## [The request]
Which lines below fall between the one containing "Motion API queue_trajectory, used" and the one containing "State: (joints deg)"? Repeat them exactly, counting both of those lines, and add nothing else.

## [Source records]
▼▼▼

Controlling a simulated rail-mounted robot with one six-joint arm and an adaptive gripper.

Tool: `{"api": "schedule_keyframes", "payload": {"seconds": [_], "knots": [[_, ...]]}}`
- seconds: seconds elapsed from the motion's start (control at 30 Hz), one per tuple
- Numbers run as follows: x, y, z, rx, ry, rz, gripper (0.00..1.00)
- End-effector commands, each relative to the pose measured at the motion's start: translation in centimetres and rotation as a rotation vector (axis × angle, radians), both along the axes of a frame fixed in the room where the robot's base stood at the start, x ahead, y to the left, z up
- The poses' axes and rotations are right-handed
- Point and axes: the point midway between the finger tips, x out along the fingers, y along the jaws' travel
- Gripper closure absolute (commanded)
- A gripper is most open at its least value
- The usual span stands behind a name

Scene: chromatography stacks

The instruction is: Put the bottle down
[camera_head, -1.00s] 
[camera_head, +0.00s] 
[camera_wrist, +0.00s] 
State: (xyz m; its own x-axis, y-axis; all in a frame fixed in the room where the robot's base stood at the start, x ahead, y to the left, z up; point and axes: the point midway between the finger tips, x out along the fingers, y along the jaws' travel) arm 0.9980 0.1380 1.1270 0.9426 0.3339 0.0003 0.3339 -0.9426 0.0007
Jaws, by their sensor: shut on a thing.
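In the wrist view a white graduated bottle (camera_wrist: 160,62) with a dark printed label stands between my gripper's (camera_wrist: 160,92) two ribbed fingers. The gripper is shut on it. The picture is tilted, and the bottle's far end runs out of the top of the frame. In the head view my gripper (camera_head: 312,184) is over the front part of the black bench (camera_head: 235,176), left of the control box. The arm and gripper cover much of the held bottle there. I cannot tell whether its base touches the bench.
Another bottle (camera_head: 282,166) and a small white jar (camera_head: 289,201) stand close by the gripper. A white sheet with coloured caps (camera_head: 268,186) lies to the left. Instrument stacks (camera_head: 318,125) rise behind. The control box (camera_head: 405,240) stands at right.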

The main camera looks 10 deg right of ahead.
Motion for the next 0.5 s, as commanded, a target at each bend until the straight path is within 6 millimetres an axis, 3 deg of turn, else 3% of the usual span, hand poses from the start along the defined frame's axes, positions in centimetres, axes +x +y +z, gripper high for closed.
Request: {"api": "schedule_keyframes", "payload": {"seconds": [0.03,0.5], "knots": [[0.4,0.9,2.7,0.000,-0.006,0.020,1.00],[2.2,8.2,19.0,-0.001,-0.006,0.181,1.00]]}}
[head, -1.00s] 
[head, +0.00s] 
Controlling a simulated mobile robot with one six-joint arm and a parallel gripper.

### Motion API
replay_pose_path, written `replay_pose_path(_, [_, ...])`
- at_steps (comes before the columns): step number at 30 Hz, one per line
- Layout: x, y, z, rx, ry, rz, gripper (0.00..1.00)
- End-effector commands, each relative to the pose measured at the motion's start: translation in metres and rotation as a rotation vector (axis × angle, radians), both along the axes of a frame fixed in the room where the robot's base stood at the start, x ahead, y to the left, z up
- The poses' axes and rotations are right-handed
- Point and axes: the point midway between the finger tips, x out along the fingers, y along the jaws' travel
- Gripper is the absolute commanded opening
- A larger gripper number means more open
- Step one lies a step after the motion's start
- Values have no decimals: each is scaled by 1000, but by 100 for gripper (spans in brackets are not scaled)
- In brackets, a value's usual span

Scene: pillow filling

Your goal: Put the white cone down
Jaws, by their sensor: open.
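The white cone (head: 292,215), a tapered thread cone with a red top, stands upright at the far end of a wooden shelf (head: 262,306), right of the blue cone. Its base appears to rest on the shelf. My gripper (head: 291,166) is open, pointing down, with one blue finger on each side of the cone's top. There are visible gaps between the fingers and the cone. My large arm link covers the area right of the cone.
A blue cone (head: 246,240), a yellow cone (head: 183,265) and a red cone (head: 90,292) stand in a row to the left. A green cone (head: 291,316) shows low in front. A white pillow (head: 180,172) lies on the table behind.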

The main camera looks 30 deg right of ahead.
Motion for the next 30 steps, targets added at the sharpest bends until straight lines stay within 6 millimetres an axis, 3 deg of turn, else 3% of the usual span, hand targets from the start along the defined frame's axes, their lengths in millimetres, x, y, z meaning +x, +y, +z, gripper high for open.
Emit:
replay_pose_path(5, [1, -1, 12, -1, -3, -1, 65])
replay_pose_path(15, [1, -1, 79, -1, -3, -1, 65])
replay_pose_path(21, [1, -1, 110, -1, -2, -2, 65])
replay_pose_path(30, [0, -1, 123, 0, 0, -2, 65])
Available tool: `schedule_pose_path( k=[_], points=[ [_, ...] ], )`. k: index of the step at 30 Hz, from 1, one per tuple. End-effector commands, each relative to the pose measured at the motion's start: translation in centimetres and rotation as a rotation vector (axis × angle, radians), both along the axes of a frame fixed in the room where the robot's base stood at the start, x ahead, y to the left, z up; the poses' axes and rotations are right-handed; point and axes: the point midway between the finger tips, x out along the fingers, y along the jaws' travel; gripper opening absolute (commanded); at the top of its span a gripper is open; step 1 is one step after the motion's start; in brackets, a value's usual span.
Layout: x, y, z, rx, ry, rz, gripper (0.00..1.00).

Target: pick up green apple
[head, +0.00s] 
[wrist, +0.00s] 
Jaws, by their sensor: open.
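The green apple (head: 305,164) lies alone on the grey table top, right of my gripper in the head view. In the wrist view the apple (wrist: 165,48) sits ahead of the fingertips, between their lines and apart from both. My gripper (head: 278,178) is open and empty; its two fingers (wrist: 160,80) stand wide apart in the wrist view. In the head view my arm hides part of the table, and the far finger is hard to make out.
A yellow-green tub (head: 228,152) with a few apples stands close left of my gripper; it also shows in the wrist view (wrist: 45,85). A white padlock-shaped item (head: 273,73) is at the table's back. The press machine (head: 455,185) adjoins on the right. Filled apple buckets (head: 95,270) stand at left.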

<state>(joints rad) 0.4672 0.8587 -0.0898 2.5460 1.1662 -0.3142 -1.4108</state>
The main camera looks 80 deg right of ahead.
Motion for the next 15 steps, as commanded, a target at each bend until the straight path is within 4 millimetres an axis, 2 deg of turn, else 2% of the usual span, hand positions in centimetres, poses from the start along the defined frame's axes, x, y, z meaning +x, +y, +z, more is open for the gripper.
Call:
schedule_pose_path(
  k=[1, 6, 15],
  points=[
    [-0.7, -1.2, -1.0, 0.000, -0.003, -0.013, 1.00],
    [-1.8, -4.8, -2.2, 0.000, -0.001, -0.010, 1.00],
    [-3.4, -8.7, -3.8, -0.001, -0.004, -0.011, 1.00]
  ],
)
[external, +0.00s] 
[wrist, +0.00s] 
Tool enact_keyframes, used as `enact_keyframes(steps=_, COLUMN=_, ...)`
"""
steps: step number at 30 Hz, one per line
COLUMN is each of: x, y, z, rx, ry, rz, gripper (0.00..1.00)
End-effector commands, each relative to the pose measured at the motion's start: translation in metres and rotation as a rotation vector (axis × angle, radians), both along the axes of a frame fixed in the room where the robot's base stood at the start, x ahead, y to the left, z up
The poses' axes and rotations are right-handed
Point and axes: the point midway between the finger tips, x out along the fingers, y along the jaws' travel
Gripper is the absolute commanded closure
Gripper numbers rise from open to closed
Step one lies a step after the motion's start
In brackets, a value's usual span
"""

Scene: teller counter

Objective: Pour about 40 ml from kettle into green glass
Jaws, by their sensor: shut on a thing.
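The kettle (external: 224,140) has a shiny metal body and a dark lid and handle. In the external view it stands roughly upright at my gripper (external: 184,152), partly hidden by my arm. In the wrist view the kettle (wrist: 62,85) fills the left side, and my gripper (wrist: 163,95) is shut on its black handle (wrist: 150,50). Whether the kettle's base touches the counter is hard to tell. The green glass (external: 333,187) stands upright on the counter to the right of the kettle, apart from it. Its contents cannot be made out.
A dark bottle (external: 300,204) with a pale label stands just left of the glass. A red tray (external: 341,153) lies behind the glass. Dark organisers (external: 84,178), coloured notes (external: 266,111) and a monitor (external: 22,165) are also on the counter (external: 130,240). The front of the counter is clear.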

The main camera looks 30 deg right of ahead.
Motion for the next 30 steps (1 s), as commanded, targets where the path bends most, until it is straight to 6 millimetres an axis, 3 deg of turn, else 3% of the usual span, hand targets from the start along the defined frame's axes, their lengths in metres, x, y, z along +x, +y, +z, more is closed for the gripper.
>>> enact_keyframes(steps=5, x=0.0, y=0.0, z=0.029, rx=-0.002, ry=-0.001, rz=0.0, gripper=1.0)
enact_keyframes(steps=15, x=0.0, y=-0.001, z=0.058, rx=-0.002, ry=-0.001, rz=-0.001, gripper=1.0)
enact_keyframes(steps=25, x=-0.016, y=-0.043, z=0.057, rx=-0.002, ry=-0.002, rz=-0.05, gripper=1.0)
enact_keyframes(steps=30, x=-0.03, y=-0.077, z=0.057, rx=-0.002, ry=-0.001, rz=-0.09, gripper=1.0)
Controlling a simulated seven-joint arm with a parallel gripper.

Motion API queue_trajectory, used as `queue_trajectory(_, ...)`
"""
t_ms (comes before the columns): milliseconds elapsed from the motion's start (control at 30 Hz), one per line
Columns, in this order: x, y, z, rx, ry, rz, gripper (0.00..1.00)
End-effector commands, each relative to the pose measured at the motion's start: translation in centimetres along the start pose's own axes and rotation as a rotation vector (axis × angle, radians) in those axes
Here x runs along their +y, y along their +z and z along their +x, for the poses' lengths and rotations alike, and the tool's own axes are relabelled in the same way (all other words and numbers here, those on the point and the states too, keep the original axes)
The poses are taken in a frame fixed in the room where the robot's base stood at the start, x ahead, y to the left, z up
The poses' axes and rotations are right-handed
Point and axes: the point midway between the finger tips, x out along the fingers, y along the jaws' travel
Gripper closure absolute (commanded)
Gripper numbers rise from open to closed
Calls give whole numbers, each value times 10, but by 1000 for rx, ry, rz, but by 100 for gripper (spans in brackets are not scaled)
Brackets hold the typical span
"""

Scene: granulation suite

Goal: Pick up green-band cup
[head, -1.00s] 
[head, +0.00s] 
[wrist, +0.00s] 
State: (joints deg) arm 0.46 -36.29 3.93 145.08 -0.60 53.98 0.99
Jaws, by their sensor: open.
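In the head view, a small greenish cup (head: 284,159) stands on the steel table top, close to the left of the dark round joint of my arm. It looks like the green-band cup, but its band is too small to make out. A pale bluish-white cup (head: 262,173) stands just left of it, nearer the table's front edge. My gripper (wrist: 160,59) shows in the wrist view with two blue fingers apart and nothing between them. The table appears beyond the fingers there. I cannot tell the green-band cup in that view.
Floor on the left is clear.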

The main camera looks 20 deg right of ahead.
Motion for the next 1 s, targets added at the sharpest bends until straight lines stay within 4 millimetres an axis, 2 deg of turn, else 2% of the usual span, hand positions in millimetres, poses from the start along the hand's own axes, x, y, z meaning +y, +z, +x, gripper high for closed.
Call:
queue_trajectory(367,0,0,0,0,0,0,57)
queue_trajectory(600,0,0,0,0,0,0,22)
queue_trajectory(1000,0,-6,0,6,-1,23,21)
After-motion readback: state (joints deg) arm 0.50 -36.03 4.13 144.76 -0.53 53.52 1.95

▲▲▲

## [Written response]
Motion API queue_trajectory, used as `queue_trajectory(_, ...)`
"""
t_ms (comes before the columns): milliseconds elapsed from the motion's start (control at 30 Hz), one per line
Columns, in this order: x, y, z, rx, ry, rz, gripper (0.00..1.00)
End-effector commands, each relative to the pose measured at the motion's start: translation in centimetres along the start pose's own axes and rotation as a rotation vector (axis × angle, radians) in those axes
Here x runs along their +y, y along their +z and z along their +x, for the poses' lengths and rotations alike, and the tool's own axes are relabelled in the same way (all other words and numbers here, those on the point and the states too, keep the original axes)
The poses are taken in a frame fixed in the room where the robot's base stood at the start, x ahead, y to the left, z up
The poses' axes and rotations are right-handed
Point and axes: the point midway between the finger tips, x out along the fingers, y along the jaws' travel
Gripper closure absolute (commanded)
Gripper numbers rise from open to closed
Calls give whole numbers, each value times 10, but by 1000 for rx, ry, rz, but by 100 for gripper (spans in brackets are not scaled)
Brackets hold the typical span
"""

Scene: granulation suite

Goal: Pick up green-band cup
[head, -1.00s] 
[head, +0.00s] 
[wrist, +0.00s] 
State: (joints deg) arm 0.46 -36.29 3.93 145.08 -0.60 53.98 0.99

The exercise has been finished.